FRANKFURT (Reuters) - German lender Commerzbank (DE:CBKG) has poached a senior executive of its larger rival Deutsche Bank (DE:DBKGn) to assume the role of chief executive, filling a leadership vacuum after months of turmoil.
Manfred Knof, head of Deutsche Bank's retail business in Germany, will assume the top spot at Germany's No. 2 lender on Jan. 1.
He succeeds Martin Zielke, who resigned this summer in the wake of a revolt led by the private equity investor Cerberus, one of the lender's largest shareholders who was pressing for big changes at the bank.
The appointment allows Commerzbank to move forward with a new strategic plan that was put on hold until a new leader was found.

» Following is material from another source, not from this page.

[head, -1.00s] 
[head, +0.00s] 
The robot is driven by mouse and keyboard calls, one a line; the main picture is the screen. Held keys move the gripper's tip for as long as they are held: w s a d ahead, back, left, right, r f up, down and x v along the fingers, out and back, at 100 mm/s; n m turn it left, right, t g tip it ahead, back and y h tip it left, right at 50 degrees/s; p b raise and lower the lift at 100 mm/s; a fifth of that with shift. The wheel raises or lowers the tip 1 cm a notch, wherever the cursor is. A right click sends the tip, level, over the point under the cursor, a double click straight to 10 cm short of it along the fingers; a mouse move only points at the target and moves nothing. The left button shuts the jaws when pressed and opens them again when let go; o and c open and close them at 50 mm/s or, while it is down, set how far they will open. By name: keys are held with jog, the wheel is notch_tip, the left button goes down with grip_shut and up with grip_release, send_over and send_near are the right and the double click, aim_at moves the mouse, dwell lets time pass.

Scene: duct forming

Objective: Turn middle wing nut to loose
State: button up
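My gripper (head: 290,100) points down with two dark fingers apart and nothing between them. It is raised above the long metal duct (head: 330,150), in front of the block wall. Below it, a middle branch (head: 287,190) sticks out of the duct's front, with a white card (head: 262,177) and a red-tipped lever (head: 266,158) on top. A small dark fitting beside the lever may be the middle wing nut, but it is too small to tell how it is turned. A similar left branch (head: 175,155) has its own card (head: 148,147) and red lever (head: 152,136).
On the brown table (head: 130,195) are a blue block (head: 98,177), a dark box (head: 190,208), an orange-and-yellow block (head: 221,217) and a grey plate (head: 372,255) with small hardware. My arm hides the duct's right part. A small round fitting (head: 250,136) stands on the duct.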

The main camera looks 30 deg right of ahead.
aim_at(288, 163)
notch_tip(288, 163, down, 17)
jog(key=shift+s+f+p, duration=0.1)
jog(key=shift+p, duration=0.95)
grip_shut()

The bank is looking at branch closures and shedding international staff to save costs.
Hans-Joerg Vetter, chairman of Commerzbank's supervisory board since last month, has told employees that the lender is not a "restructuring case, but Commerzbank must become more efficient".
"It needs to increase its revenues, reduce costs, and to question the status quo," Vetter told employees, according to a transcript seen by Reuters.
In choosing Knof, Vetter overlooked two current Commerzbank board members who had been in the running.
Commerzbank and Deutsche Bank were in merger talks last year but called them off. Since then, Deutsche Bank launched a broad restructuring that sought to cut nearly 18,000 jobs, while Commerzbank has largely marked time.
The initial reaction from one top investor was cautiously optimistic. The focus is now on implementing change, and success will very much depend on the relationship between Vetter and Knof, said the person with knowledge of the investor's position.
Knof will assume office subject to approval from its regulator, the European Central Bank.
Knof is an "experienced and highly effective top manager who has proven himself in a wide range of tasks in the financial services industry", Vetter said.
Deutsche Bank's deputy CEO, Karl von Rohr, will take over Knof's responsibilities, Deutsche Bank said.